** start DATA BLOCK **

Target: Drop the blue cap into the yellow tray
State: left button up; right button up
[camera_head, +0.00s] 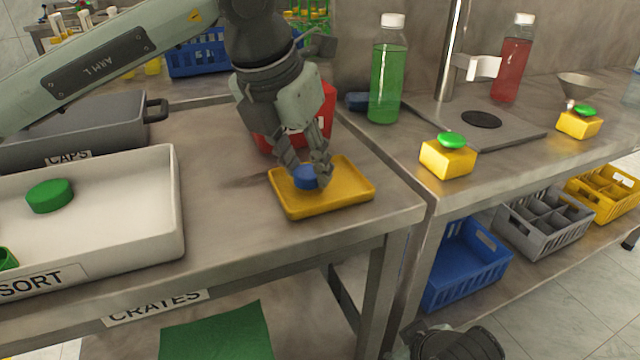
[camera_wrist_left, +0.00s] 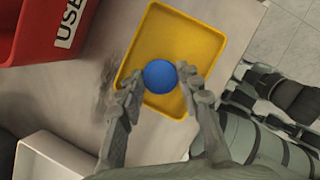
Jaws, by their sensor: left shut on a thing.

** end DATA BLOCK **

◆ PROBLEM TO SOLVE: Only the lines from the line bearing "[camera_wrist_left, +0.00s]" to the end of the listing above, both inclusive, should be extracted verbatim; the pictures are excluded.

◆ ANSWER TO THE TASK:
[camera_wrist_left, +0.00s] 
Jaws, by their sensor: left shut on a thing.

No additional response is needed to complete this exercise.